Pour Bruno Le Maire, le ministre de l'économie, cet avis du Conseil d'État fragilise la réforme en renforçant les arguments des opposants au projet de loi et en l'exposant à un risque d'inconstitutionnalité. Selon lui, peut-être serait-il même nécessaire de nommer un médiateur pour rediscuter du projet : faut-il y voir un premier pas vers le retrait ?

Quoi qu'il en soit, j'aimerais vous entendre sur la qualité de la concertation, sur les délais dont vous avez disposé pour analyser cette étude d'impact pipeautée, orientée et les simulateurs qui vont avec, conçus comme des outils à charge contre le système par répartition.
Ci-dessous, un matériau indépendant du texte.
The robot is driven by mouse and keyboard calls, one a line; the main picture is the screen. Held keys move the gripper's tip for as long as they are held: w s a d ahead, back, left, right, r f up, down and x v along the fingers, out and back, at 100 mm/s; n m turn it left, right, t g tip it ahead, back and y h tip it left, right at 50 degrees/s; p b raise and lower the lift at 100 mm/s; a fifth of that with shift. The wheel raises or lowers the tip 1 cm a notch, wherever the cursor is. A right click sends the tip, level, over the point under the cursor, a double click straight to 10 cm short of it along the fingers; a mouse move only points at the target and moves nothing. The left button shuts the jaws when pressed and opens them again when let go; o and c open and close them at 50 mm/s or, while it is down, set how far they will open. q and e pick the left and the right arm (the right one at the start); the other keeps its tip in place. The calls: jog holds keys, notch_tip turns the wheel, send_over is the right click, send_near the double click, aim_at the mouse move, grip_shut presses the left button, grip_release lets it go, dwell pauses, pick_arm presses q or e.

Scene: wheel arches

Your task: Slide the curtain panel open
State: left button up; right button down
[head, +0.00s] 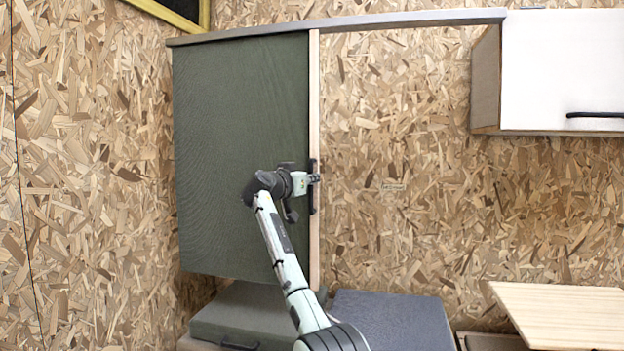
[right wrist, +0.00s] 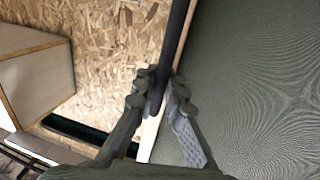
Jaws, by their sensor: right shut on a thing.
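The dark green curtain panel (head: 240,150) hangs below a grey rail (head: 340,23) on the chipboard wall, at the rail's left part. A pale wooden strip (head: 314,90) runs down its right edge and carries a black upright handle (head: 313,190). My right gripper (head: 308,180) is at this handle. In the right wrist view, the gripper (right wrist: 160,95) has its fingers on both sides of the dark handle bar (right wrist: 174,40), shut on it, with the green panel (right wrist: 250,80) filling the right side. My left gripper is not in view.
A white wall cabinet (head: 565,70) hangs at the upper right. Below the panel are a grey-green box (head: 235,318) and a dark grey cushion-like top (head: 392,322). A light wooden board (head: 560,312) is at the lower right. The wall under the rail, right of the panel, is clear.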

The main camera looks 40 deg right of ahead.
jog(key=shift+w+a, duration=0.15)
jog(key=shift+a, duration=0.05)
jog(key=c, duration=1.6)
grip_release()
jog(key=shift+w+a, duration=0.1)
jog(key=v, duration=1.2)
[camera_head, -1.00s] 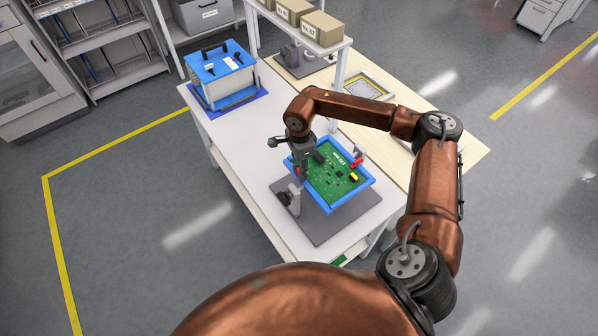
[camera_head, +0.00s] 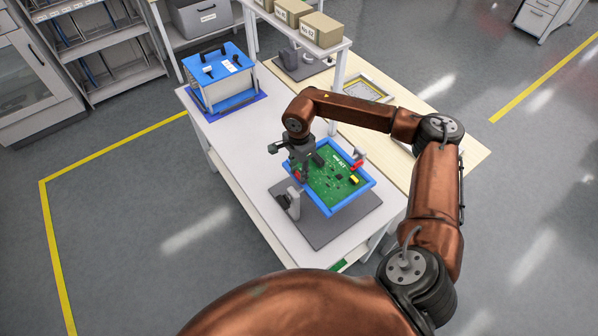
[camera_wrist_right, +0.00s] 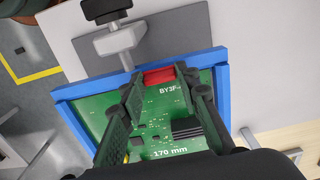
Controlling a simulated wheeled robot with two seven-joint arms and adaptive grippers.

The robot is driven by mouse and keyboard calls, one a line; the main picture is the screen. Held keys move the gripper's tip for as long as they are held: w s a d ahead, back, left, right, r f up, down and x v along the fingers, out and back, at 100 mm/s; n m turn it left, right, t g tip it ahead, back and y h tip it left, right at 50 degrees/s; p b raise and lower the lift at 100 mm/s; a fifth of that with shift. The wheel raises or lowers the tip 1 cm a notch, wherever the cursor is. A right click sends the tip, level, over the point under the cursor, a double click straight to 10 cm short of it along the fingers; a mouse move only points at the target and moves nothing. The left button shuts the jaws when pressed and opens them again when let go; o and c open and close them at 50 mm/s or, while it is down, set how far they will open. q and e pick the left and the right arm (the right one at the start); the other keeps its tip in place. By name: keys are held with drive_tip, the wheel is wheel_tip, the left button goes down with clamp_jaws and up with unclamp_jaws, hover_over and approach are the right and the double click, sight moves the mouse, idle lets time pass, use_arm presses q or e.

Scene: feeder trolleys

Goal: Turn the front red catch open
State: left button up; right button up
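A green circuit board (camera_head: 336,181) lies in a blue frame (camera_head: 351,203) above a grey base plate (camera_head: 325,231). The front red catch (camera_head: 299,176) is at the frame's near-left edge, partly hidden by my right gripper (camera_head: 302,166). The right wrist view shows the catch (camera_wrist_right: 160,76) lying along the frame's edge. My right gripper's fingers (camera_wrist_right: 160,80) are apart, one near each end of the catch; I cannot tell whether they touch it. A second red catch (camera_head: 357,164) is on the opposite side. My left gripper is not in view.
A grey post (camera_head: 293,203) with a dark top stands beside the frame near the front catch. A blue-topped box (camera_head: 220,66) stands at the table's far end. A shelf (camera_head: 334,47) with cardboard boxes is behind. The white table (camera_head: 235,135) is clear between box and frame.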

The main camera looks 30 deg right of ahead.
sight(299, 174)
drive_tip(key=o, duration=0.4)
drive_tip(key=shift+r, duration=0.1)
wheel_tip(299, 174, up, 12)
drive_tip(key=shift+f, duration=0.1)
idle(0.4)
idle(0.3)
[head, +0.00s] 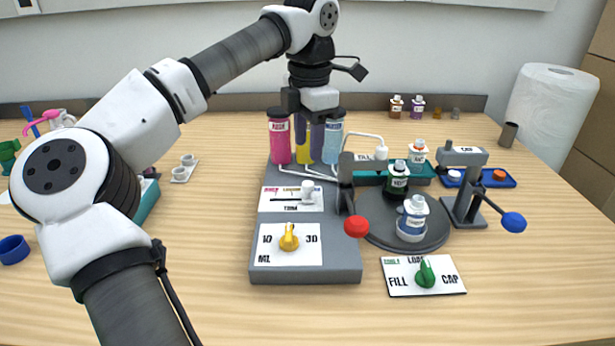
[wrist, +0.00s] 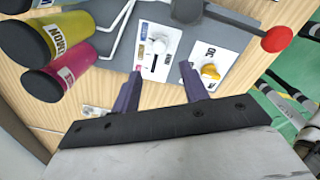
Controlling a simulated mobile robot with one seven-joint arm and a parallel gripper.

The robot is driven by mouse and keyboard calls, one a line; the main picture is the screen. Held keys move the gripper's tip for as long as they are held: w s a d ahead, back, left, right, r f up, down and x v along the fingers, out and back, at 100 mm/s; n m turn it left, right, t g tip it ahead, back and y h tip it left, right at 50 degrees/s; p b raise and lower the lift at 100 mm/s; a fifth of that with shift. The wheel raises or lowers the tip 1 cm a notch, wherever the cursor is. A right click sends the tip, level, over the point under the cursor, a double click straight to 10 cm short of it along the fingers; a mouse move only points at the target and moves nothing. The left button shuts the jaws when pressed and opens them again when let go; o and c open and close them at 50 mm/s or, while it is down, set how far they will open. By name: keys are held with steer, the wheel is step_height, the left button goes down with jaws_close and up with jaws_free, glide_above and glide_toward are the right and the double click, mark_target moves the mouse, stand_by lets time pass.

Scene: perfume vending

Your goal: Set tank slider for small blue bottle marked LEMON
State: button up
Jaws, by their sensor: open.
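The tank slider is a white knob (head: 308,190) at the right part of a slot on a white panel (head: 277,202); it also shows in the wrist view (wrist: 158,46). Behind it stand a pink tank (head: 280,140), a yellow tank (head: 304,153) and a light blue tank (head: 333,140). The yellow tank reads LEMON in the wrist view (wrist: 62,33). The small blue bottle (head: 412,222) stands on the round grey turntable (head: 445,232); its label is too small to read. My gripper (head: 308,142) is open and empty, pointing down above and behind the slider, near the tanks.
A yellow dial (head: 289,238) marked 10 and 30 ML sits in front of the slider. A green selector (head: 425,274) and a blue-ended lever (head: 513,222) are farther right.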

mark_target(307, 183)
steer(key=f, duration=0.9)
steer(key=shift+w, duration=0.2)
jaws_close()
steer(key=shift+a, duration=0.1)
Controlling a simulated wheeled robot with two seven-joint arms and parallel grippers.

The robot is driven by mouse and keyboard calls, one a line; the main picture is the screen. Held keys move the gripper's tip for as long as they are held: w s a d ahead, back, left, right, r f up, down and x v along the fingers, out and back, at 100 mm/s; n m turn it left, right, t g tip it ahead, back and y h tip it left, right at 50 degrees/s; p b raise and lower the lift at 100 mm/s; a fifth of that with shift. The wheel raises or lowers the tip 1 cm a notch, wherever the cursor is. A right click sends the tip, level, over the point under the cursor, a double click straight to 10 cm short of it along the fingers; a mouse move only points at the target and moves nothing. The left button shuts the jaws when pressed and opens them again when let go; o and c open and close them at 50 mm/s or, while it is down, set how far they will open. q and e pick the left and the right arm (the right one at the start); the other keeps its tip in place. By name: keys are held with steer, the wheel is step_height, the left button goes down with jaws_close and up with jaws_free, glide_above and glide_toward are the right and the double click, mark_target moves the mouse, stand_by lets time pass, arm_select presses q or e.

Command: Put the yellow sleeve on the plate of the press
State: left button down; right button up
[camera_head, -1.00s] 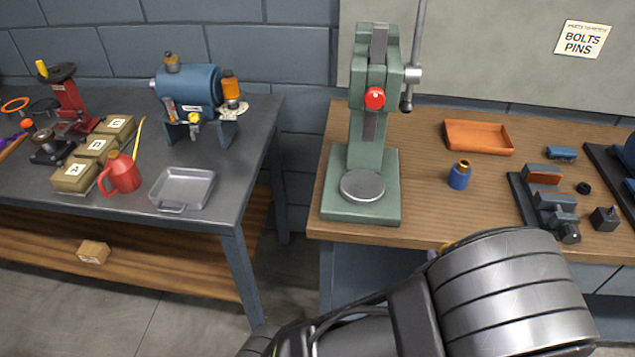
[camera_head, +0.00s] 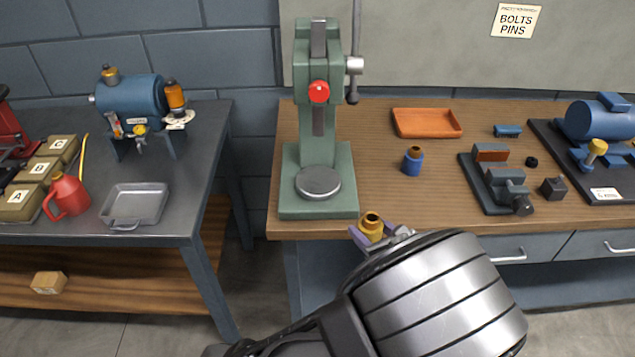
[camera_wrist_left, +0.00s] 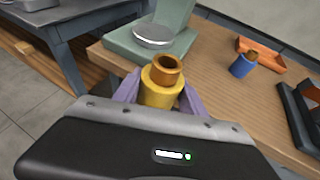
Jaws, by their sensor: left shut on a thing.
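The yellow sleeve (camera_head: 371,226) is a short stepped cylinder with a brownish collar and an open top. It also shows in the left wrist view (camera_wrist_left: 158,88). My left gripper (camera_head: 371,232) is shut on it, with purple fingers on both sides, and holds it roughly upright at the front edge of the wooden bench. The press (camera_head: 318,130) is green with a red knob and a lever. Its round grey plate (camera_head: 318,184) is empty and lies beyond the sleeve, to its left in the head view. My right gripper is not in view.
A blue sleeve (camera_head: 412,163) stands right of the press, with an orange tray (camera_head: 427,123) behind it. A vise (camera_head: 497,179) and a blue motor (camera_head: 597,120) are farther right. A dark bench (camera_head: 190,215) stands left across a gap.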

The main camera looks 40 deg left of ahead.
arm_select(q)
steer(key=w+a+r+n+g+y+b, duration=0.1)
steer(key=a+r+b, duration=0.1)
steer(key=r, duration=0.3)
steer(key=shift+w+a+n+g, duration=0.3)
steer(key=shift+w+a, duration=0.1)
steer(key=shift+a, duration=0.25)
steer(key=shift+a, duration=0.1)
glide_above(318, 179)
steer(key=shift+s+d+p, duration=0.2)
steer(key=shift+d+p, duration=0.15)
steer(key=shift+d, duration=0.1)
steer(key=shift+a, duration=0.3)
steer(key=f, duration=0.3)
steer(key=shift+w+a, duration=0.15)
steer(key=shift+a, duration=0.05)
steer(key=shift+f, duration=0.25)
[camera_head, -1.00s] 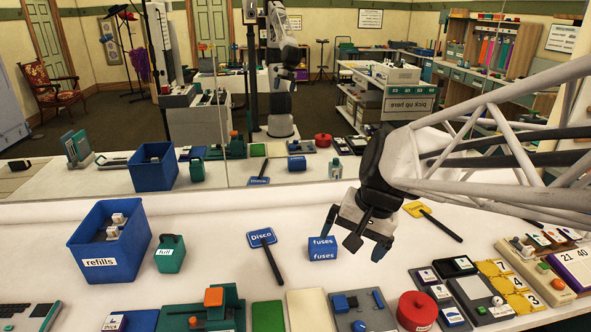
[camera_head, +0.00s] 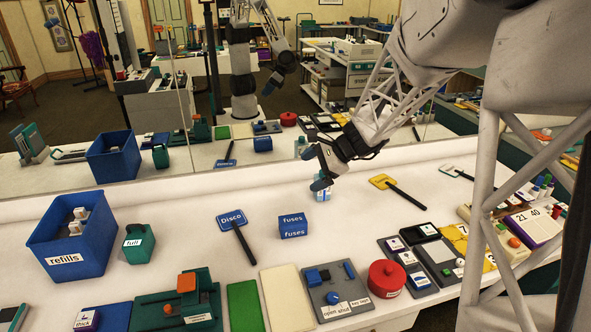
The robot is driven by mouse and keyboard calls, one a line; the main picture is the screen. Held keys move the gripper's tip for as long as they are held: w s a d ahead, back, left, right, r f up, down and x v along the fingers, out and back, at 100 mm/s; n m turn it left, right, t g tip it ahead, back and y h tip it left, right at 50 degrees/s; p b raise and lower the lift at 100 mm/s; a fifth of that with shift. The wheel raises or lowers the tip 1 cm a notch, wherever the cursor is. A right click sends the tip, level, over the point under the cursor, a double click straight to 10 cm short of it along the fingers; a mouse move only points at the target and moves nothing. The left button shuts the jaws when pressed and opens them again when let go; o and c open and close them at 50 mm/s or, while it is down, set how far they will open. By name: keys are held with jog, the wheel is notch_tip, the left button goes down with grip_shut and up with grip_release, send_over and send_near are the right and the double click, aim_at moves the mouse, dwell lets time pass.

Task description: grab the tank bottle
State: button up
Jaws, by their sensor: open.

Ensuite, la réforme organise l'harmonisation par le bas de la reconnaissance de la pénibilité, en faisant disparaître les catégories actives de la fonction publique, en limitant les départs anticipés et en restant muette sur les seuils. C'est une manière d'affaiblir le système, alors qu'on a fait disparaître les comités d'hygiène, de sécurité et des conditions de travail, et il n'aura pas échappé à l'opinion publique qu'en fonction du métier qu'on exerce les points de vie ne seront pas tout à fait les mêmes pour tous. Comment appréhendez-vous cette question de la pénibilité et dans quel état d'esprit participerez-vous demain à la conférence de financement, sachant que, si le MEDEF a rappelé qu'il était prêt à discuter de tout, il n'est en réalité prêt à discuter que de l'effort des salariés – et donc de la durée de cotisation – pour contribuer au financement de la réforme ?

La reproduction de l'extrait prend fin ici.